### Problem to work on
Start at the line where "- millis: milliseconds" appears and end at the line where "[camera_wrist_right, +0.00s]" appears; repeat those lines exactly, both ends included, leaving pictures behind.

### Input for this task
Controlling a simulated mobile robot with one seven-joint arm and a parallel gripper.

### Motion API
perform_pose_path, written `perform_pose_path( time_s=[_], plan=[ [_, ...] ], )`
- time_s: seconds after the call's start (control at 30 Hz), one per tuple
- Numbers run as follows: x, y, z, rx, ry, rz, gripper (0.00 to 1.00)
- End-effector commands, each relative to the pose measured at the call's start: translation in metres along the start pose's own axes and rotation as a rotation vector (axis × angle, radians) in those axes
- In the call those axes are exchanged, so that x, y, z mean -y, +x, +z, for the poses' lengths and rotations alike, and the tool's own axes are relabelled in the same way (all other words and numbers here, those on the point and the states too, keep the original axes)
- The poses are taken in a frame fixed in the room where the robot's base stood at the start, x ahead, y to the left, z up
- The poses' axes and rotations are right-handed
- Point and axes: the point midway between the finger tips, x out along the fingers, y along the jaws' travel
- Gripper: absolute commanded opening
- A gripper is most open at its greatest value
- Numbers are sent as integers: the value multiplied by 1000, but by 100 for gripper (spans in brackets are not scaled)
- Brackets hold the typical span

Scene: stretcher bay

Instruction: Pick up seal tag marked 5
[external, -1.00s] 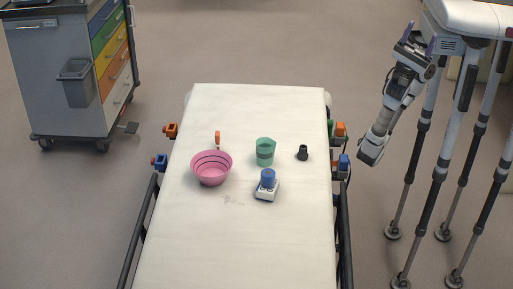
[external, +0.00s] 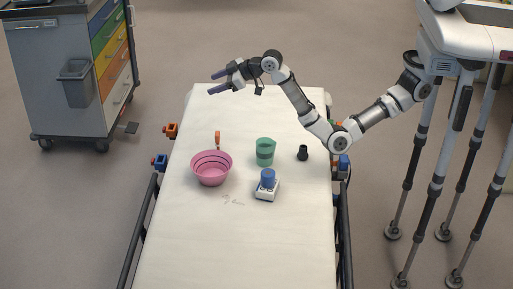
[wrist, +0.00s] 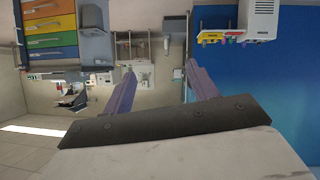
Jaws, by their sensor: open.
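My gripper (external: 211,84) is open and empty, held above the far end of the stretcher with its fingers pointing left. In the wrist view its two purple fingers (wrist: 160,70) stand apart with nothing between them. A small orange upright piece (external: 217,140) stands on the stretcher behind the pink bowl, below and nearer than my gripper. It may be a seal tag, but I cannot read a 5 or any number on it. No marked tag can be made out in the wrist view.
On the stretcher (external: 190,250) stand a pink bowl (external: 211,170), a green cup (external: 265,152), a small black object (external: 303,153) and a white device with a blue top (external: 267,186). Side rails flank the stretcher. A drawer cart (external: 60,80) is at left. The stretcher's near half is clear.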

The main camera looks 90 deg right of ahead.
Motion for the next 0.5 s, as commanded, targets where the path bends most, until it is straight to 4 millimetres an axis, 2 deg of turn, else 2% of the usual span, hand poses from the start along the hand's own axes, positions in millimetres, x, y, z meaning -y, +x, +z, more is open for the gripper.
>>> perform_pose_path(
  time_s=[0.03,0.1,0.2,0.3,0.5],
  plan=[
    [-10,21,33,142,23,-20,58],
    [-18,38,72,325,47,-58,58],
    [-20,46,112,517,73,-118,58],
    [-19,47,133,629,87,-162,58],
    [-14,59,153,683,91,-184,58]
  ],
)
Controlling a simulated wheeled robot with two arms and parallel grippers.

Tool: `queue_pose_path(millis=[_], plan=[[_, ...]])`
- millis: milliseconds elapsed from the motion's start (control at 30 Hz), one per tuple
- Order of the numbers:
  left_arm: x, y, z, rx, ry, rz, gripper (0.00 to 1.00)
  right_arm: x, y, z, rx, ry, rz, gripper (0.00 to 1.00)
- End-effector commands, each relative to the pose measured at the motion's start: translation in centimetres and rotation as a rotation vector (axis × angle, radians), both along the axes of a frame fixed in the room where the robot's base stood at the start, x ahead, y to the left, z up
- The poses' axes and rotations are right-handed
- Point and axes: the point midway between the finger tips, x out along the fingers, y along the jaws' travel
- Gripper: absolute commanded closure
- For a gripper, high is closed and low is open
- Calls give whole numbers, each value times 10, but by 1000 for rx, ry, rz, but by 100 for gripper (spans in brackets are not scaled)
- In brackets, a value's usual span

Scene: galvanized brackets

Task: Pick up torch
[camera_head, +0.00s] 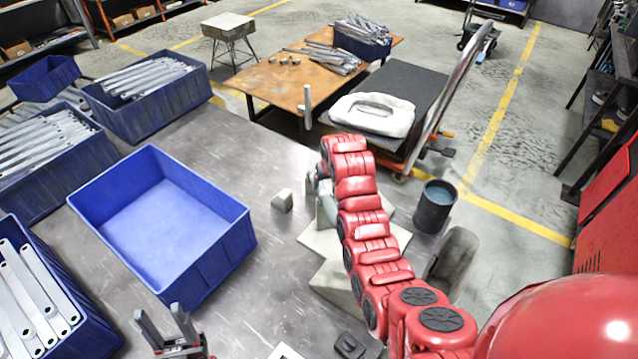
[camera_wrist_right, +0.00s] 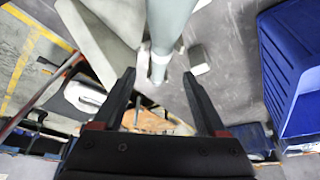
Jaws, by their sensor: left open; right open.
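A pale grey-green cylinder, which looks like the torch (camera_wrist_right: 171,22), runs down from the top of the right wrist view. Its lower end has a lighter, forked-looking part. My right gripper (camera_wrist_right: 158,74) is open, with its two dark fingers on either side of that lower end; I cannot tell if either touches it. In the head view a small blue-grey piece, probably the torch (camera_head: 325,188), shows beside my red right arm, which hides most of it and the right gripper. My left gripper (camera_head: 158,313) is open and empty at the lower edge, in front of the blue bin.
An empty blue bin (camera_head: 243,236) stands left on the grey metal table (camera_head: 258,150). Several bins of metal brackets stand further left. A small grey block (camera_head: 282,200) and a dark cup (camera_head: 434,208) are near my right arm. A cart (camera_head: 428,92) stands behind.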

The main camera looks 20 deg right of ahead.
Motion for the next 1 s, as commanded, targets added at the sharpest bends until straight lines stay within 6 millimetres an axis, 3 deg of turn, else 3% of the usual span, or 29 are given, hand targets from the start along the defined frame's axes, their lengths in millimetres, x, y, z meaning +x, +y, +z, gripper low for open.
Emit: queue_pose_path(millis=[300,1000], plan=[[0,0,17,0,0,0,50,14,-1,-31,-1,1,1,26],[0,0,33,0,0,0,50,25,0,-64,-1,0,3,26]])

### Reply
- millis: milliseconds elapsed from the motion's start (control at 30 Hz), one per tuple
- Order of the numbers:
  left_arm: x, y, z, rx, ry, rz, gripper (0.00 to 1.00)
  right_arm: x, y, z, rx, ry, rz, gripper (0.00 to 1.00)
- End-effector commands, each relative to the pose measured at the motion's start: translation in centimetres and rotation as a rotation vector (axis × angle, radians), both along the axes of a frame fixed in the room where the robot's base stood at the start, x ahead, y to the left, z up
- The poses' axes and rotations are right-handed
- Point and axes: the point midway between the finger tips, x out along the fingers, y along the jaws' travel
- Gripper: absolute commanded closure
- For a gripper, high is closed and low is open
- Calls give whole numbers, each value times 10, but by 1000 for rx, ry, rz, but by 100 for gripper (spans in brackets are not scaled)
- In brackets, a value's usual span

Scene: galvanized brackets

Task: Pick up torch
[camera_head, +0.00s] 
[camera_wrist_right, +0.00s] 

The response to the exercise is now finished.